<<<<
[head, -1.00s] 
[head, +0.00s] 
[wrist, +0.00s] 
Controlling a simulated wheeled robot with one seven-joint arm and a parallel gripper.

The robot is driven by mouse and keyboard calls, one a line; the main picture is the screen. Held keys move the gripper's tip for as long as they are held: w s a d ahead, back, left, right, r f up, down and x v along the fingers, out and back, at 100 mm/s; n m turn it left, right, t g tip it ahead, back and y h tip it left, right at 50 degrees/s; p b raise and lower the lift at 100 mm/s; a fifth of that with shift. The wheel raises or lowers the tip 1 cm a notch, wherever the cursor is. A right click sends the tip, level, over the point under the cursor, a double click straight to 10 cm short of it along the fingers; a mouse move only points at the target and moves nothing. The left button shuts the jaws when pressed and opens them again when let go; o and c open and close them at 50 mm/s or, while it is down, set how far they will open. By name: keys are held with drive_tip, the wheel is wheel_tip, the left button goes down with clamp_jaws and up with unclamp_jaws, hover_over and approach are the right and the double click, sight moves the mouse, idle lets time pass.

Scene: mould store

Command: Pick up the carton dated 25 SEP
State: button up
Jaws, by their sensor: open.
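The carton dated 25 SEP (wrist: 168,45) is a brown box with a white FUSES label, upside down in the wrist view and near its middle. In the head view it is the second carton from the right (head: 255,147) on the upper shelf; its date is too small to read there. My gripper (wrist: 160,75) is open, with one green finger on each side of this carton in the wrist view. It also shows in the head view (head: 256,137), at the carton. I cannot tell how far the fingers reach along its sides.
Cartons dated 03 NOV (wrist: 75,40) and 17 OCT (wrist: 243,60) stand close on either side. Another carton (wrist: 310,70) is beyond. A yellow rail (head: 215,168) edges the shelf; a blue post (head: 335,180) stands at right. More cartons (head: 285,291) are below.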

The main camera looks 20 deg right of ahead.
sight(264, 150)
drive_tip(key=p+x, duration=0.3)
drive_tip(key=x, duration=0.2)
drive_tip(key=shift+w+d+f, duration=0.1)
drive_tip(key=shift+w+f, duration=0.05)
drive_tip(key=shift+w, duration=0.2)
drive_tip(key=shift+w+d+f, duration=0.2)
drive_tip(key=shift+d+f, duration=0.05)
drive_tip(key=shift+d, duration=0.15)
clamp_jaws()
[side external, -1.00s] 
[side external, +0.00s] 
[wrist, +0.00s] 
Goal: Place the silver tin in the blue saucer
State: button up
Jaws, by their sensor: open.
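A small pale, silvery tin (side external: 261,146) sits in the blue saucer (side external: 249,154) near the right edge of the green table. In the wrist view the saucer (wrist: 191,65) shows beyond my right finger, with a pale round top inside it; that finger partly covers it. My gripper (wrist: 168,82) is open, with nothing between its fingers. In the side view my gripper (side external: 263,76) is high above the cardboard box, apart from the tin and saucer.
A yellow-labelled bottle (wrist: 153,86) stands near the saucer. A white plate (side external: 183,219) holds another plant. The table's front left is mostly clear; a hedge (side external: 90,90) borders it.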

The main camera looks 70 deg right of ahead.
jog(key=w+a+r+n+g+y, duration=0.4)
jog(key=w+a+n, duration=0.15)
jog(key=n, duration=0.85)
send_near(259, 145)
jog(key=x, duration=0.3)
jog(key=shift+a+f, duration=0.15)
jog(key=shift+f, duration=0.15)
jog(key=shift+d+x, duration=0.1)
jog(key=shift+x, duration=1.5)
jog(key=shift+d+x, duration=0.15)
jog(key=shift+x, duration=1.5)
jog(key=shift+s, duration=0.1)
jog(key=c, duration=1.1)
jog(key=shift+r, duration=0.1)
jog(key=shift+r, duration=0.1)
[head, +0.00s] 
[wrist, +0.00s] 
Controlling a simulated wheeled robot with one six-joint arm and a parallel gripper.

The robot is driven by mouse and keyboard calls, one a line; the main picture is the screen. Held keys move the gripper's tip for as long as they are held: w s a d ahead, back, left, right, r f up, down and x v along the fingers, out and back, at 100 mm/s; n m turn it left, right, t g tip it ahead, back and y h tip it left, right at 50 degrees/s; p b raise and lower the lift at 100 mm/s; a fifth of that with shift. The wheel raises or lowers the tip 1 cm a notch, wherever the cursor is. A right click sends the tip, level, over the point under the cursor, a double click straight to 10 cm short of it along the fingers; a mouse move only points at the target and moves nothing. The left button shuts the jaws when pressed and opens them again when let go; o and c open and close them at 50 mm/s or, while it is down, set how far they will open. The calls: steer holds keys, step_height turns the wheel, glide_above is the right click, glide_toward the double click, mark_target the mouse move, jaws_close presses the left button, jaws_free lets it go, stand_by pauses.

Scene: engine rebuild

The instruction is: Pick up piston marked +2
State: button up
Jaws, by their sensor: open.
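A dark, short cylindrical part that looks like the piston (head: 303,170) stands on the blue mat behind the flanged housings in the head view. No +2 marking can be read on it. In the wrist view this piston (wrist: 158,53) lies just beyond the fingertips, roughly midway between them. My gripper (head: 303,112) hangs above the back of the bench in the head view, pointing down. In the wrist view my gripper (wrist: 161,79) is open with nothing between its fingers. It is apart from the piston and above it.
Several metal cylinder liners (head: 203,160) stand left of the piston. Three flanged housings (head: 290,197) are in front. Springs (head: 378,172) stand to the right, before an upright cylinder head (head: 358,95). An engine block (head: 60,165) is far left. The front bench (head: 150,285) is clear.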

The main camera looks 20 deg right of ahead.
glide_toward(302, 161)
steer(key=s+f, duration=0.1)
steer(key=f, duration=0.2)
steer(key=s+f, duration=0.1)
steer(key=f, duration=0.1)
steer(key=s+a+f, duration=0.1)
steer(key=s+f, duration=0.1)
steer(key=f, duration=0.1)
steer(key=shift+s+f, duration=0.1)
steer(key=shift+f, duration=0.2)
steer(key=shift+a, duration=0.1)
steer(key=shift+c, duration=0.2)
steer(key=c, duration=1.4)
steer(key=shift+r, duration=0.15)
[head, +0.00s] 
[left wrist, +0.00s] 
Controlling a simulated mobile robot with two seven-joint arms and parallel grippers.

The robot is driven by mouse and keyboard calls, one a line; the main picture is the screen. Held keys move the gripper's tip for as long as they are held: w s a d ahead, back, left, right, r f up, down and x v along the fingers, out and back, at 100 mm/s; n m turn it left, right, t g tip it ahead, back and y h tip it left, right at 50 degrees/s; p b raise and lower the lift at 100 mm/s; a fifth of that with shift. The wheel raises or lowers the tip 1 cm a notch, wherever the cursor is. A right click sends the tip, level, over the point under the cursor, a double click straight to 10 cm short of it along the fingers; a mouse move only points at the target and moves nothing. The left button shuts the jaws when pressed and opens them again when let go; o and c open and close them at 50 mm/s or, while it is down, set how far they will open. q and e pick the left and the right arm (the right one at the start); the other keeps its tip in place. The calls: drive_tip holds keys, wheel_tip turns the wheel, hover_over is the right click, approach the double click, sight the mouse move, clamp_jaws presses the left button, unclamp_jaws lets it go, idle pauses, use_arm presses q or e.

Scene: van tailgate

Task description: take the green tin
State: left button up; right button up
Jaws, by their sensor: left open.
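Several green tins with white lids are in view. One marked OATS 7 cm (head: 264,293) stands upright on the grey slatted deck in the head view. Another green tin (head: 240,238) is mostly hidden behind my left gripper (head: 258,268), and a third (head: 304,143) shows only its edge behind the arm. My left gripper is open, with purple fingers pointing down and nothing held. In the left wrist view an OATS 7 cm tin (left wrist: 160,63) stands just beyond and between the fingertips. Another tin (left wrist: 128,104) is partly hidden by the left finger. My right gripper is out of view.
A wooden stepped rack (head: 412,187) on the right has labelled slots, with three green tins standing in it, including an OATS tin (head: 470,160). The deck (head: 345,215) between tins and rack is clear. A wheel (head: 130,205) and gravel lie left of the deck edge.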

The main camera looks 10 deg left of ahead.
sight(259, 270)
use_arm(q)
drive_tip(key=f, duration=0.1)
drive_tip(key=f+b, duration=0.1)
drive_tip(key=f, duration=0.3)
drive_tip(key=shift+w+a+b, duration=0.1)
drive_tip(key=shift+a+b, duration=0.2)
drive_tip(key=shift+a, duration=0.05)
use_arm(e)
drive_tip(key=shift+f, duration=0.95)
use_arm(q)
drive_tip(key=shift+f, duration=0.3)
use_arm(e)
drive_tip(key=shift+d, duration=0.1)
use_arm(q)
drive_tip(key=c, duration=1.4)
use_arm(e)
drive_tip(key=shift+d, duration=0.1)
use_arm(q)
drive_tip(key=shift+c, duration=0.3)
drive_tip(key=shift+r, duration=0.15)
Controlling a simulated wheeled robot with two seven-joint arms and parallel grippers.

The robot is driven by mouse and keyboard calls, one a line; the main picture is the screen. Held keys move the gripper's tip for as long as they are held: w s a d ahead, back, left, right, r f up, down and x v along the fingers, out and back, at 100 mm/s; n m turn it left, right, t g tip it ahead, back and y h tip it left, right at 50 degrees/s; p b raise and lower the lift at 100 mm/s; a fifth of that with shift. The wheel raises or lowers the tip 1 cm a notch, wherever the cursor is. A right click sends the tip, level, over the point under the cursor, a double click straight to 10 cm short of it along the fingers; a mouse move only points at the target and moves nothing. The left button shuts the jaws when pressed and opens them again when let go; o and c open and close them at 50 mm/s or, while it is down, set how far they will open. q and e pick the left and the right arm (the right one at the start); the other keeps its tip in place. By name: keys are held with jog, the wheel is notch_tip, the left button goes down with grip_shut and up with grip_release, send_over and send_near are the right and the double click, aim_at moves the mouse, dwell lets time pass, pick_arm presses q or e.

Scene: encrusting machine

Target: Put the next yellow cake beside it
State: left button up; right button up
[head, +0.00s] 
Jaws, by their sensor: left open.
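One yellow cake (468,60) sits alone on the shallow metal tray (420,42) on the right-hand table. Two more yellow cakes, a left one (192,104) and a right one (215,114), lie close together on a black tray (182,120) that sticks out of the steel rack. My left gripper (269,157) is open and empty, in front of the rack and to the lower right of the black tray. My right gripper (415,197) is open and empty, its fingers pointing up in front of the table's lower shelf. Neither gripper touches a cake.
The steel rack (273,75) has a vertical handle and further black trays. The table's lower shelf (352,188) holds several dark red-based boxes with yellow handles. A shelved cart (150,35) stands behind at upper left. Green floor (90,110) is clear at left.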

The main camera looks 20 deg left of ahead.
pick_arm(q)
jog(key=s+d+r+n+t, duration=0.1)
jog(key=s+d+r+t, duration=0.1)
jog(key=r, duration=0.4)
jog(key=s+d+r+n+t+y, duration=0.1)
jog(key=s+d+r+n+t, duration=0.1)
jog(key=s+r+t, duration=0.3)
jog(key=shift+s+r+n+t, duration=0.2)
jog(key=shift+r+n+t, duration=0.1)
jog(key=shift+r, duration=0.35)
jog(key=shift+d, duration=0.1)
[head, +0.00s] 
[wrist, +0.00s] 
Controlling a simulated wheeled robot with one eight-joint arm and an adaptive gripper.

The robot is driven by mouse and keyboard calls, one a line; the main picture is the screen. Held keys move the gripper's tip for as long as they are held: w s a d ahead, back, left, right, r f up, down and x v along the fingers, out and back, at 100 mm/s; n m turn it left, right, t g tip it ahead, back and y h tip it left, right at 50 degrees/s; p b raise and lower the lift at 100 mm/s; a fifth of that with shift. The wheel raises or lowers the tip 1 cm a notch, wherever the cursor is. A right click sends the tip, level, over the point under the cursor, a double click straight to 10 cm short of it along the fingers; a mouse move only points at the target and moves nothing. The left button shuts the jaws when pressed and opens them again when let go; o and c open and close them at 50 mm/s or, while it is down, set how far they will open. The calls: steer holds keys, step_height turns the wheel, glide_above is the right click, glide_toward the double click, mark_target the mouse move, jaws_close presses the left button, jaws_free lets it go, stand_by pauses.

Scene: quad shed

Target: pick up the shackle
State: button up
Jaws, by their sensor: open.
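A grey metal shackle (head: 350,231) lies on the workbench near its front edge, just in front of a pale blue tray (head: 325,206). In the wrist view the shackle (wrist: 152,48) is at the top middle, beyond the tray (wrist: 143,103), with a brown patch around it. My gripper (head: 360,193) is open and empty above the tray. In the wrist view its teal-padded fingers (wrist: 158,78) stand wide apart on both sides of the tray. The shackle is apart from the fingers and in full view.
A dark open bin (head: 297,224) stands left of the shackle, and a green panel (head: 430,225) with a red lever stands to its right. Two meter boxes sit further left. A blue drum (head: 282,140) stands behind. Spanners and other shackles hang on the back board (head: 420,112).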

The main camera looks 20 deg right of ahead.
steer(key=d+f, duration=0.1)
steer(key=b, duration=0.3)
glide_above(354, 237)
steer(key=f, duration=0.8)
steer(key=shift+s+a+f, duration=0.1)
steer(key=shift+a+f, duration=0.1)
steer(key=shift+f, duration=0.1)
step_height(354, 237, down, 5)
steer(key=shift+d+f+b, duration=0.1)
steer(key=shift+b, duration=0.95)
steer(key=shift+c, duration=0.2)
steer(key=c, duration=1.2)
>>>>
_Your objective_.
Lines holding the word "Scene" should be counted across the entries; state only how many there are.

_Output for this exercise_.
5